**Instructions for the task**
Only the lines from the start of the data to the line containing "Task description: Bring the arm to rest", both included, should be output, exactly and without pictures.

**Record excerpts**
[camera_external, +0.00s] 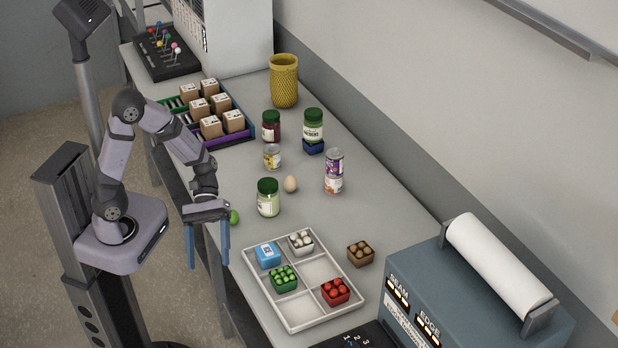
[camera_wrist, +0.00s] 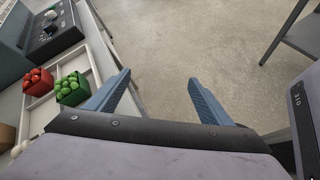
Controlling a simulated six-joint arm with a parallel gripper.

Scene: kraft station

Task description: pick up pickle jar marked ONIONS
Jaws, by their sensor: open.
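Three jars with green lids stand on the bench in the external view. One pale green jar (camera_external: 268,199) is nearest my arm. A dark red jar (camera_external: 271,128) stands further back. Another green jar (camera_external: 313,128) stands on a small blue block (camera_external: 313,147). The labels are too small to read, so I cannot tell which is marked ONIONS. My gripper (camera_external: 208,262) points down, open and empty, off the bench's left edge, left of and below the nearest jar. In the wrist view my gripper (camera_wrist: 159,78) has only floor between its fingers, and no jar shows.
A white divided tray (camera_external: 298,319) holds small boxes (camera_external: 336,292). An egg (camera_external: 290,184), a green egg-like object (camera_external: 234,217), a small can (camera_external: 272,157) and stacked cans (camera_external: 333,172) stand around the jars. A yellow basket (camera_external: 284,82) is behind. A blue-grey machine (camera_external: 470,290) stands front right.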

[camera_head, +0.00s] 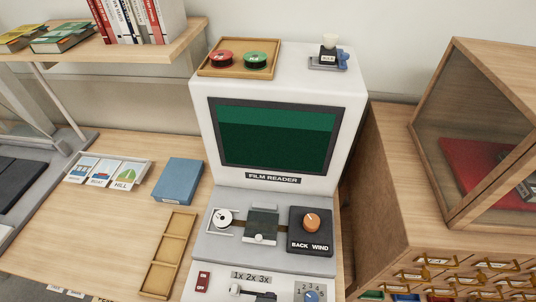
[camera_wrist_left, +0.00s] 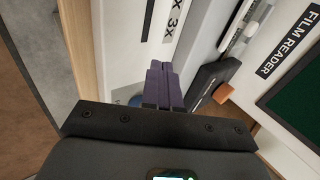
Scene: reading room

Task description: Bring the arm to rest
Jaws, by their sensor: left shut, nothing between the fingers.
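In the left wrist view my left gripper (camera_wrist_left: 161,72) has its two dark fingers together with nothing between them. Its fingers point toward the white front panel (camera_wrist_left: 120,50) of the film reader, close to a blue knob (camera_wrist_left: 136,100) that they partly cover. I cannot tell whether they touch the panel. In the head view the film reader (camera_head: 277,185) stands upright with a dark green screen. I cannot make out my left gripper for certain in the head view. My right gripper shows in neither view.
The orange wind knob (camera_head: 312,222) and a film spool (camera_head: 223,217) sit on the reader's deck. A tray with red and green cans (camera_head: 237,72) lies on top. A blue box (camera_head: 178,181) and wooden tray (camera_head: 168,253) lie left; a drawer cabinet (camera_head: 395,190) stands right.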

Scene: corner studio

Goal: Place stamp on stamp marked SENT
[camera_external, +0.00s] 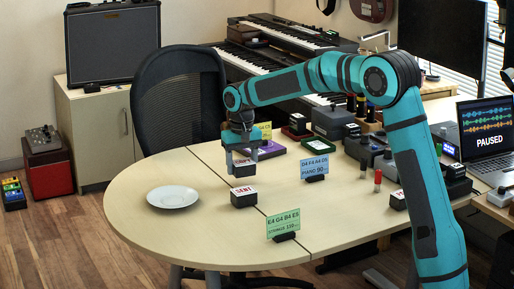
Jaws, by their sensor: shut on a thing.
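My gripper (242,160) points down over the table, its jaws closed on a small dark stamp (243,171) with a pale top. The held stamp is a little above and behind the stamp marked SENT (243,199) in the picture. The SENT stamp is a dark block with a white top and red lettering, standing on the table. A small gap seems to show between the two; their exact spacing in depth cannot be told. The lettering on the held stamp is too small to read.
A white plate (172,196) lies to the left. Card holders stand close by: a green card (283,222) in front and a blue card (314,167) to the right. More stamps, a laptop (487,135) and small boxes crowd the right. The table's front left is clear.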

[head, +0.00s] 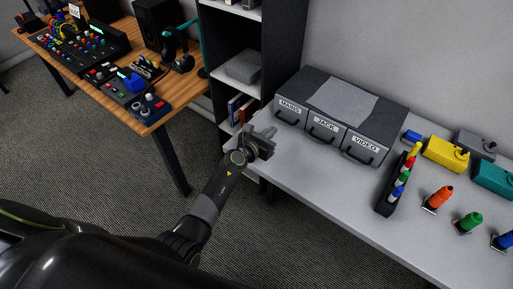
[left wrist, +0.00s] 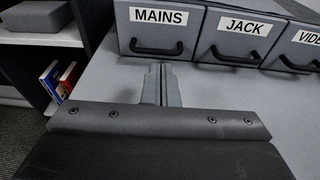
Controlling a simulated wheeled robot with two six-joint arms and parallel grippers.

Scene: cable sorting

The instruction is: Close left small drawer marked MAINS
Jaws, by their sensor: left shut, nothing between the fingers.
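The grey MAINS drawer (head: 289,117) is the leftmost of three drawers in a unit on the white table. Its front has a white label and a dark handle. It also shows at the top of the left wrist view (left wrist: 160,32). Its front looks about in line with the JACK drawer (head: 322,132) beside it, with no clear gap. My left gripper (head: 270,132) is shut and empty, just in front of the MAINS drawer and below its handle. In the left wrist view the fingertips (left wrist: 161,68) point at that drawer, apart from it. My right gripper is not in view.
The VIDEO drawer (head: 362,150) is at the unit's right. A black rack (head: 398,182) of coloured connectors and a yellow box (head: 446,153) stand further right. A dark shelf (head: 243,92) stands left of the table. Table space in front of the drawers is clear.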

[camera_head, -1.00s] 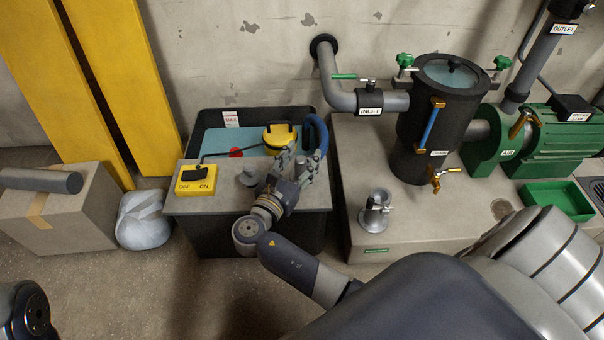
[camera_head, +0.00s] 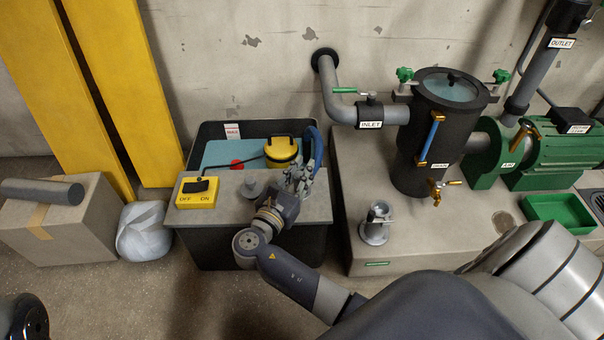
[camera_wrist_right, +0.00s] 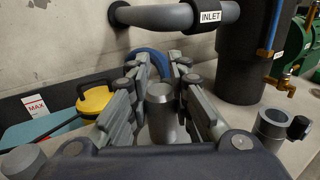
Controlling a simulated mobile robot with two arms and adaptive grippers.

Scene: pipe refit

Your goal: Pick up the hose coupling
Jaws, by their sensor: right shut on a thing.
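The hose coupling (camera_wrist_right: 163,112) is a plain grey cylinder between the fingers of my right gripper in the right wrist view. My right gripper (camera_head: 307,172) is shut on it above the right end of the grey bench top; the fingers also show in the right wrist view (camera_wrist_right: 158,84). A blue hose (camera_head: 314,143) arches just behind the fingers and shows behind them in the wrist view (camera_wrist_right: 150,60). In the head view the fingers mostly hide the coupling. I cannot tell whether it touches the bench. My left gripper is out of view.
A yellow OFF/ON switch box (camera_head: 196,192) and a short grey stub (camera_head: 252,187) are on the bench top. Behind it is an open tank with a yellow pump (camera_head: 281,152). A grey fitting (camera_head: 376,222) stands on the concrete plinth (camera_head: 440,230) to the right, near the black strainer (camera_head: 429,136).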

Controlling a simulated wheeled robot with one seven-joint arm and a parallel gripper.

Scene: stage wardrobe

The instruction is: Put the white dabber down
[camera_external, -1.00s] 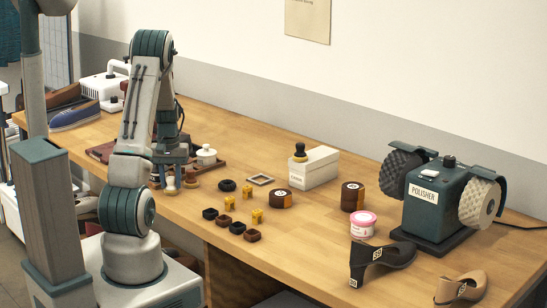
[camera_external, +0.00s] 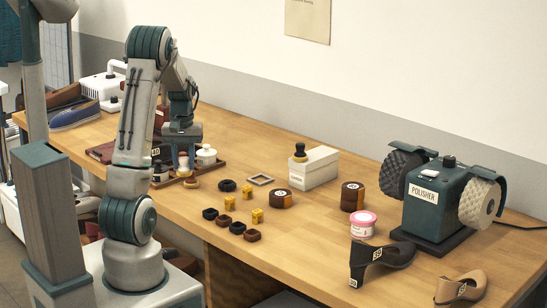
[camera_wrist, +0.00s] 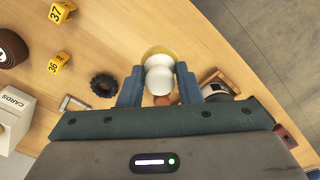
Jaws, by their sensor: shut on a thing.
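My gripper (camera_external: 184,147) is shut on the white dabber (camera_wrist: 159,72), which shows in the wrist view as a rounded white body between the two blue fingers. Whether the dabber touches anything below is unclear.
A dark ring (camera_external: 227,185), yellow number markers (camera_external: 257,216) and a white card box (camera_external: 314,168) are to the right.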

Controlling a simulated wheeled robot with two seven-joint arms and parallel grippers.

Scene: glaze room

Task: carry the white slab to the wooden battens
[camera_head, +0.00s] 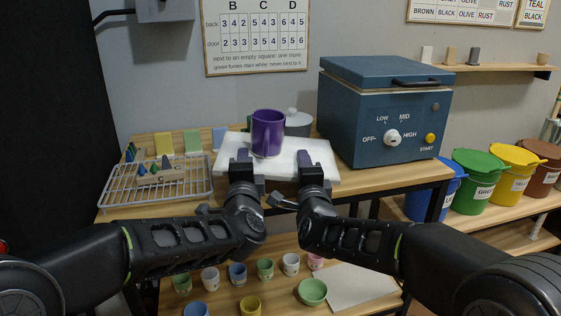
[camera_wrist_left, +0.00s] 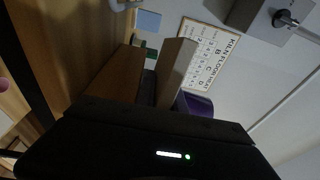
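The white slab (camera_head: 283,161) is over the worktable in the head view, with a purple mug (camera_head: 268,133) standing upright on it. My left gripper (camera_head: 243,160) is at the slab's front edge, left of its middle, with its fingers closed on the edge. My right gripper (camera_head: 307,163) grips the same edge farther right.
A wire rack (camera_head: 155,184) with small pieces is left of the slab. A blue kiln (camera_head: 384,112) stands close on the right, a lidded grey pot (camera_head: 298,123) behind. Several cups and a green bowl (camera_head: 312,292) are on the lower shelf. Colored buckets (camera_head: 474,180) stand far right.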

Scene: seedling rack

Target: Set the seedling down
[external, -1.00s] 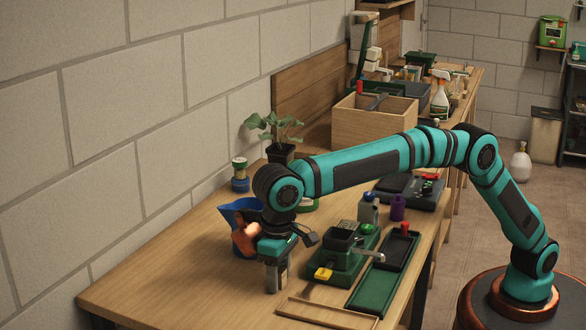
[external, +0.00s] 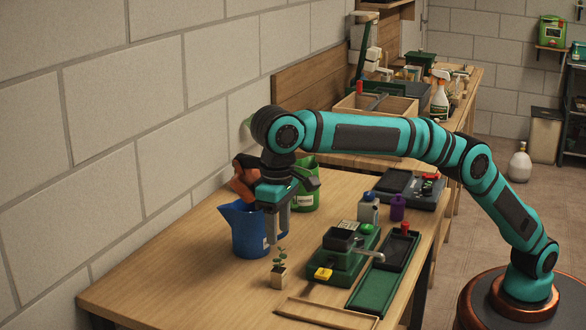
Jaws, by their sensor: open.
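The seedling (external: 279,274) stands upright on the wooden table (external: 180,278), a small green plant in a pale cube. It is in front of the blue jug (external: 248,232) and left of the green tray set. My gripper (external: 277,228) is open and points down above the seedling, clear of it and empty. My arm hides the potted plant farther back.
A green stand with a black pot (external: 340,240) and yellow item is right of the seedling. A green tray (external: 374,288) and a wooden frame (external: 325,313) lie near the front edge. The table's left front is free.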

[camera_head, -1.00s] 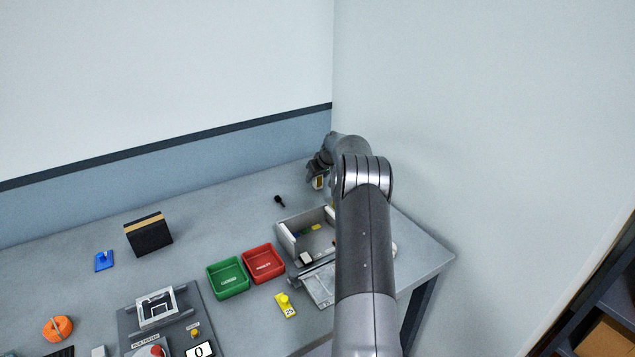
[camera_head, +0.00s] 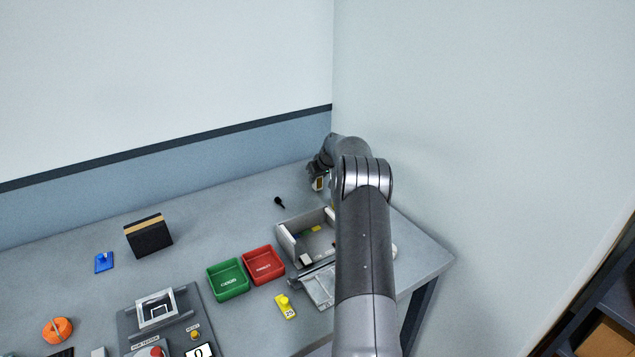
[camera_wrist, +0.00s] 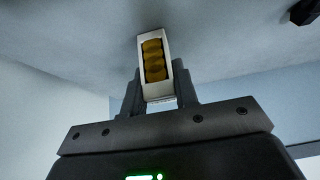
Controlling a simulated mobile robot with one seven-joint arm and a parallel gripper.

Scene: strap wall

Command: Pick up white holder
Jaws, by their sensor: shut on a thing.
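The white holder (camera_wrist: 145,91) is a narrow white open-fronted box with yellow rounded items (camera_wrist: 154,60) stacked inside. In the wrist view it stands between the two fingers of my gripper (camera_wrist: 160,92), which is shut on its lower end. In the head view the holder (camera_head: 319,183) shows small at the back right of the table, partly hidden by my gripper (camera_head: 318,172) and arm. I cannot tell from these views whether its far end touches the table.
A grey open box (camera_head: 290,238) with small coloured items stands in front of my gripper, partly behind my arm. Green (camera_head: 228,292) and red (camera_head: 264,276) trays sit to its left. A small black object (camera_head: 280,202) lies left of my gripper. The wall corner is close behind.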

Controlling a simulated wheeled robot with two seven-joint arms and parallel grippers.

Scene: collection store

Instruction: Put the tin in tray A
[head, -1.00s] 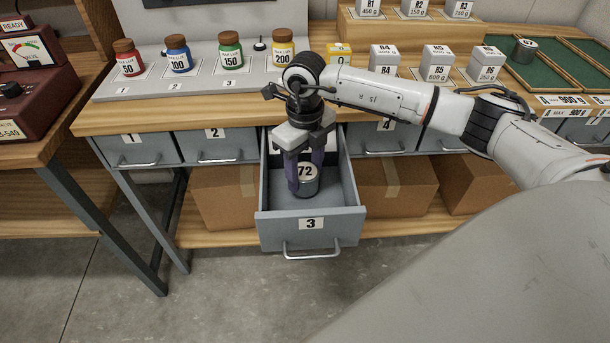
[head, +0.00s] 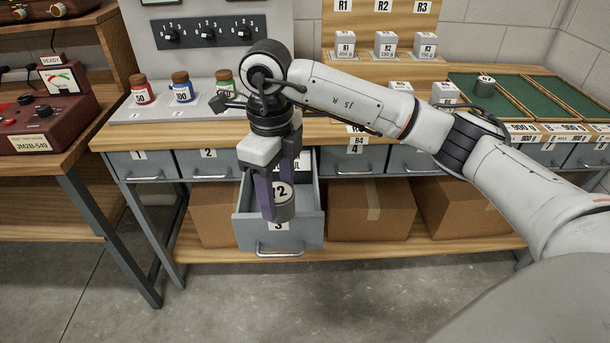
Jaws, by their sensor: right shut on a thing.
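The tin (head: 284,206) is a short grey cylinder with a pale numbered label, partly covered by a finger. My right gripper (head: 276,203) points down and is shut on it. The tin is raised within or just above the open drawer 3 (head: 306,230), and overlaps its front panel in the picture. Green-lined trays (head: 519,97) stand at the right of the bench. Another grey tin (head: 484,86) stands in or beside the leftmost tray. I cannot read which tray is A. My left gripper is out of view.
Small jars (head: 182,88) stand at the left of the bench, partly behind my arm. Grey weight blocks (head: 385,44) stand on a wooden step at the back. Cardboard boxes (head: 372,212) are on the lower shelf. My right arm crosses above the bench.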

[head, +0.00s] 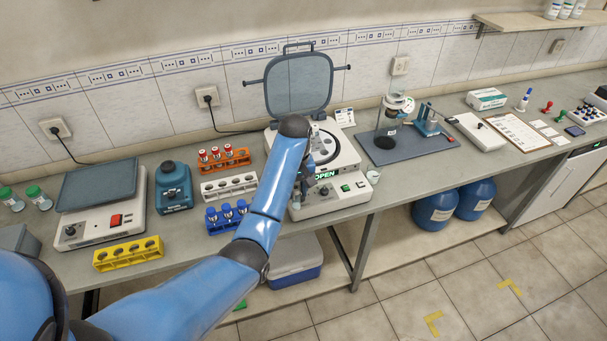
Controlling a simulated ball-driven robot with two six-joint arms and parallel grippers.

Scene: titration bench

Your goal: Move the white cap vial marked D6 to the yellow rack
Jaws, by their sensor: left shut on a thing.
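The yellow rack (128,254) stands near the bench's front edge at the left, and its holes look empty. The white cap vial marked D6 cannot be made out in this view. My left arm reaches across the bench to an open centrifuge (340,152). My left gripper (303,190) is at the centrifuge's left side, mostly hidden by my own forearm. It is shut on a thing that I cannot make out. My right gripper is not in view.
An orange rack (223,162) holds red-capped vials, and a blue rack (228,217) holds blue-capped ones. A white rack (229,187) between them shows dark holes. A balance (100,225) and a blue device (173,188) stand behind the yellow rack. The centrifuge lid (298,84) stands up.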

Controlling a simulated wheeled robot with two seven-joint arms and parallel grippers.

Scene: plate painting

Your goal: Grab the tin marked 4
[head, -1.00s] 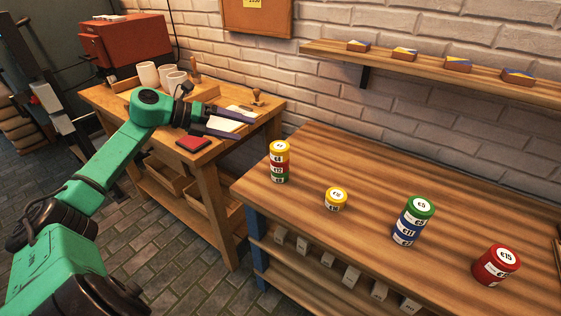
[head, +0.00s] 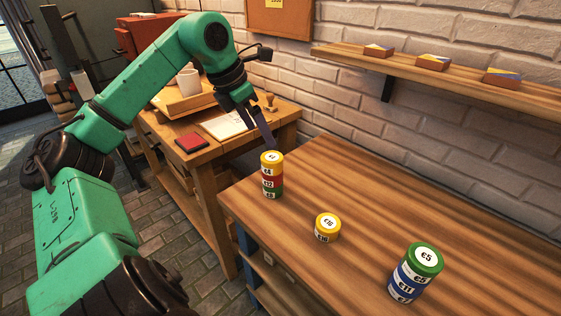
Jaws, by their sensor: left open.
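A stack of tins stands near the left end of the wooden workbench. Its top is a yellow tin that seems marked 4 (head: 272,165), above a red tin marked 12 (head: 271,181) and a green tin (head: 271,193). My left gripper (head: 271,141) points down just above and behind the yellow tin, with its fingers seen nearly edge-on. It is open and holds nothing I can see; the gap to the tin is small and hard to judge. My right gripper is not in view.
A yellow tin marked 16 (head: 327,229) stands alone to the right. Farther right is a stack with a green tin marked 5 (head: 424,259) on top of blue ones. A side table with a red pad (head: 192,143) and a mug (head: 188,80) is behind left. The bench (head: 390,190) is clear behind the tins.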

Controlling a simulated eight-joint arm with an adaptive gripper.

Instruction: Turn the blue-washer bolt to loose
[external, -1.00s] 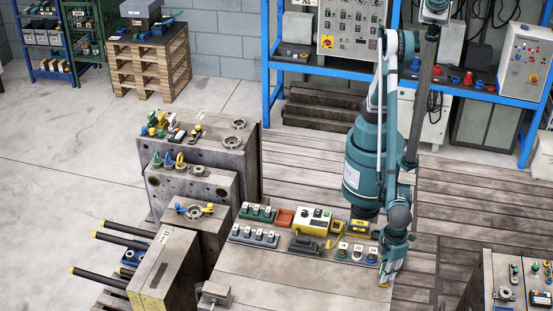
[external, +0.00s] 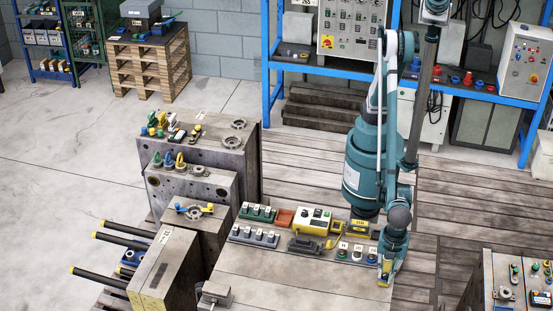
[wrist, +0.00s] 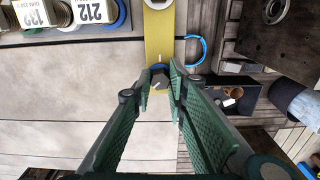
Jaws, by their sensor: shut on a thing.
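A bolt with a dark grey hex head (wrist: 160,82) and a blue washer (wrist: 158,67) stands on a yellow strip (wrist: 158,35) in the wrist view. A pale line marks its head. My gripper (wrist: 161,88) has its green-padded fingers closed around the bolt head, one at each side. In the external view my gripper (external: 386,274) points down at the right end of the workbench, over a small yellow part (external: 384,282). The bolt head is hidden there by the fingers.
Numbered white labels (wrist: 92,11) and round parts lie at the upper left of the wrist view. A blue ring (wrist: 195,50) lies right of the strip. A dark open box (wrist: 236,95) is farther right. The bench (external: 290,278) left of my gripper is clear.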

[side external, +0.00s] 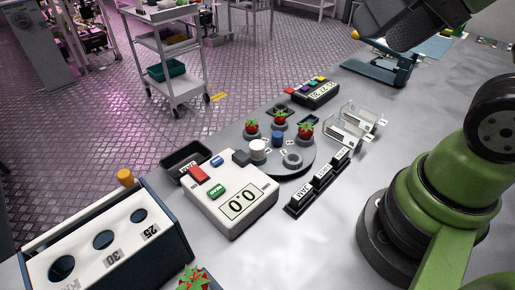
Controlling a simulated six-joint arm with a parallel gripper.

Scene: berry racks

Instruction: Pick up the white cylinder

**Finished exercise**
[camera_external, +0.00s] 
[camera_wrist, +0.00s] 
Controlling a simulated six-joint arm with a parallel gripper.

Scene: kraft station

Task description: pick up pickle jar marked ONIONS
Jaws, by their sensor: open.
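Three jars with green lids stand on the bench in the external view. One pale green jar (camera_external: 268,199) is nearest my arm. A dark red jar (camera_external: 271,128) stands further back. Another green jar (camera_external: 313,128) stands on a small blue block (camera_external: 313,147). The labels are too small to read, so I cannot tell which is marked ONIONS. My gripper (camera_external: 208,262) points down, open and empty, off the bench's left edge, left of and below the nearest jar. In the wrist view my gripper (camera_wrist: 159,78) has only floor between its fingers, and no jar shows.
A white divided tray (camera_external: 298,319) holds small boxes (camera_external: 336,292). An egg (camera_external: 290,184), a green egg-like object (camera_external: 234,217), a small can (camera_external: 272,157) and stacked cans (camera_external: 333,172) stand around the jars. A yellow basket (camera_external: 284,82) is behind. A blue-grey machine (camera_external: 470,290) stands front right.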

[camera_head, +0.00s] 
[camera_wrist_left, +0.00s] 
Scene: reading room

Task description: Bring the arm to rest

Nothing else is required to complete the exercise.